Sorprende la forma en que el cartel de víctima puede reforzar a un líder mediocre y sin carisma. El mismo Puigdemont que fue elegido de rebote tras el descarte de Mas, el mismo al que vimos vacilante en aquella entrevista con Jordi Évole, ahora es ovacionado en los pabellones cuando aparece en el plasma. Su discurso es cada vez más extravagante: un día europeísta y otro eurófobo; su vecindad con los nacionalistas flamencos parece estar acentuando cierto perfil xenófobo. Es el más insistente en dibujar una España negra y autoritaria tan de ficción como su república. Y, sin embargo, ahí está: su candidatura no va a sufrir el desplome que los sondeos preveían para el PDeCat, la marca que borró. Le ayuda que, en ausencia del preso Junqueras, el rostro visible de ERC, Marta Rovira, tampoco sea nada convincente (también suspendió la prueba de Salvados).

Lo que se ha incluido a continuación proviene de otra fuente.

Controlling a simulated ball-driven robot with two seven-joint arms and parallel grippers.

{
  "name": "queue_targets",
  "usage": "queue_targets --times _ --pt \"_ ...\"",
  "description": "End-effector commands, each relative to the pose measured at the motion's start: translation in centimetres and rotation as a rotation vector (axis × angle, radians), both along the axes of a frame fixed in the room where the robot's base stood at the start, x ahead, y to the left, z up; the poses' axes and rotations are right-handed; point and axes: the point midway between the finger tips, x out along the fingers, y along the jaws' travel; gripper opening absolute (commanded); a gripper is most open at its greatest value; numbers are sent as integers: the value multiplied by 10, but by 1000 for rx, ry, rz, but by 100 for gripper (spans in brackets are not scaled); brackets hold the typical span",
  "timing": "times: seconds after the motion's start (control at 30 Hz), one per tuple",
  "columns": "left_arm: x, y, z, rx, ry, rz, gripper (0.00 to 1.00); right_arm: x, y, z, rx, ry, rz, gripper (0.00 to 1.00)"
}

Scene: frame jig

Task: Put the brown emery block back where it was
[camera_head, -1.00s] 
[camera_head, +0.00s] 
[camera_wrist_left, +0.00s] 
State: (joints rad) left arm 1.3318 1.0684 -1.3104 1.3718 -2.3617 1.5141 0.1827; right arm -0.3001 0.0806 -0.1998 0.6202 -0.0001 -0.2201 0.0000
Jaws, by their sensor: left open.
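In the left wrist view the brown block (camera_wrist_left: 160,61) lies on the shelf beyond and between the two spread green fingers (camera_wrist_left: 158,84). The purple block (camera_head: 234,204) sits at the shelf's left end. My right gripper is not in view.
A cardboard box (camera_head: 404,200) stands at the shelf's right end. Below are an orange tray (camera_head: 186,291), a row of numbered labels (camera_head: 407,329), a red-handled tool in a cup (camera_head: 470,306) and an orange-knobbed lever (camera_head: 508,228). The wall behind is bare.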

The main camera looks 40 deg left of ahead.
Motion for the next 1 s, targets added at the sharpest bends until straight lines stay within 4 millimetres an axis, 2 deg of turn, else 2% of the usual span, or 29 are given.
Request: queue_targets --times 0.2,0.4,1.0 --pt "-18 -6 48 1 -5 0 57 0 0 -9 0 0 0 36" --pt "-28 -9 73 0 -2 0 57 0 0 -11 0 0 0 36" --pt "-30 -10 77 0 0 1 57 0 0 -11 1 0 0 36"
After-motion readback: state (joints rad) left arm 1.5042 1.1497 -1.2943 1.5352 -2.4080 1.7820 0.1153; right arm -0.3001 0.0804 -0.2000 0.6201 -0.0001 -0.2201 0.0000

El nacionalismo ya no tiene un plan. Lo fía todo al victimismo. En esta campaña su programa se resume en tres puntos: levantar el artículo 155 (habían tenido muy fácil evitarlo), sacar a los presos (eso solo está en manos del Supremo, y nadie les librará del juicio) y, aquí el discurso se vuelve de repente muy confuso, tratar de hacer cumplir el “mandato” y avanzar hacia la república. Esa que ya habían proclamado. No dicen cómo. Pronuncian menos la palabra unilateral porque ya han vivido las consecuencias de tomar el camino contrario a la ley.
Ha pasado poco tiempo para permitir al nacionalismo catalán replantearse sus objetivos y, sobre todo, sus estrategias. Si pierden la mayoría el mensaje de los catalanes será demoledor para ellos. Pero tampoco si consiguen recuperar el poder podrán seguir con su hoja de ruta, fracasada sin remedio. Y es altamente probable una situación de ingobernabilidad, de vetos cruzados que prolonguen muchos meses la vigencia del 155 y lleven incluso a la repetición electoral. En algún momento tendrán que dar pasos hacia el realismo. Porque su mundo mágico ya se desvaneció.

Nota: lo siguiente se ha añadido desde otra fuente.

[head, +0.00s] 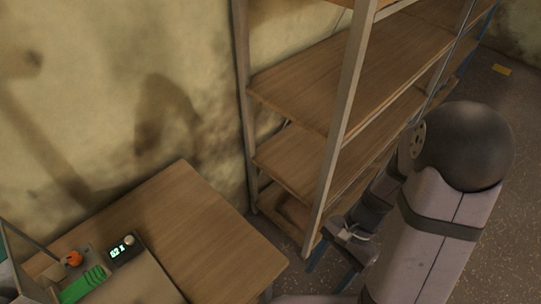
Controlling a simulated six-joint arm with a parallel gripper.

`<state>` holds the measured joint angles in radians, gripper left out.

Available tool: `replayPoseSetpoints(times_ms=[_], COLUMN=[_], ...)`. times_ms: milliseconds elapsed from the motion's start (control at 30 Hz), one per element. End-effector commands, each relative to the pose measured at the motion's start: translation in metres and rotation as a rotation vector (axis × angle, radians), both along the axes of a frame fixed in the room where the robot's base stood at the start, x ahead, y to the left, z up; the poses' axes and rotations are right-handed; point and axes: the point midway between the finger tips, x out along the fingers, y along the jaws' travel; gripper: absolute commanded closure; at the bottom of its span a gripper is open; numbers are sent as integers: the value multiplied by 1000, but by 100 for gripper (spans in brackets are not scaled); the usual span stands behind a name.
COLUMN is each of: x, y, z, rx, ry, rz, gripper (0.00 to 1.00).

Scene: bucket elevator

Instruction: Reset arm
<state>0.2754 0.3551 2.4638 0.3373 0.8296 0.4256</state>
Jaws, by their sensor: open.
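My arm comes in at the right of the head view, with a dark rounded joint and pale grey links. My gripper (326,276) hangs beside the near post of the shelf rack, over the floor to the right of the wooden table. Its two dark fingers point down and stand apart, with nothing seen between them. The lower part of the gripper is partly hidden by my arm.
A wooden shelf rack (340,82) with metal posts stands against the stained wall, close to my gripper. The wooden table (215,235) at the lower left bears a small device with a lit display (122,248), an orange object (73,258) and a green item (82,286). Speckled floor shows at right.

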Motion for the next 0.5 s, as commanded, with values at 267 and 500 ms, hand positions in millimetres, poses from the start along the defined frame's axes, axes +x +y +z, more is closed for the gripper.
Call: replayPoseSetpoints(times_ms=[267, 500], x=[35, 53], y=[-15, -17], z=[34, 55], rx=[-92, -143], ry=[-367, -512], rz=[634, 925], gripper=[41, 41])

Han jugado con fuego. Cuando en una comunidad existe una división tal sobre la identidad nacional, pensar que el “queremos votar” resolvería el debate era una temeridad. Lo apropiado en esos casos (se hizo así en Irlanda, así se está haciendo en Euskadi) es ir construyendo consensos, hallar soluciones que puedan ser aceptables por las partes aunque impliquen grandes dosis de ambigüedad sobre principios que parecían irrenunciables. En Bruselas son maestros en eso, miren el acuerdo del brexit.
Poco a poco debe irse abriendo paso lo razonable. Claro que, escribió el periodista científico Javier Sampedro, “nuestra consciencia, ese hilo narrativo único, lineal y movido por la razón y el libre albedrío que todos experimentamos cada minuto de nuestras vidas, es un engaño aún mayor que todos los delirios de los chamanes”. Que el debate público se dirija a las emociones, como la publicidad, es propio de este tiempo de política espectáculo. Es un fracaso para los que aún creemos en los valores de la Ilustración, que edificaron las democracias modernas. Los que queremos sostener el futuro en el conocimiento y aborrecemos la posverdad. Los que preferimos rendir culto a la diosa razón que a todos los demonios del romanticismo.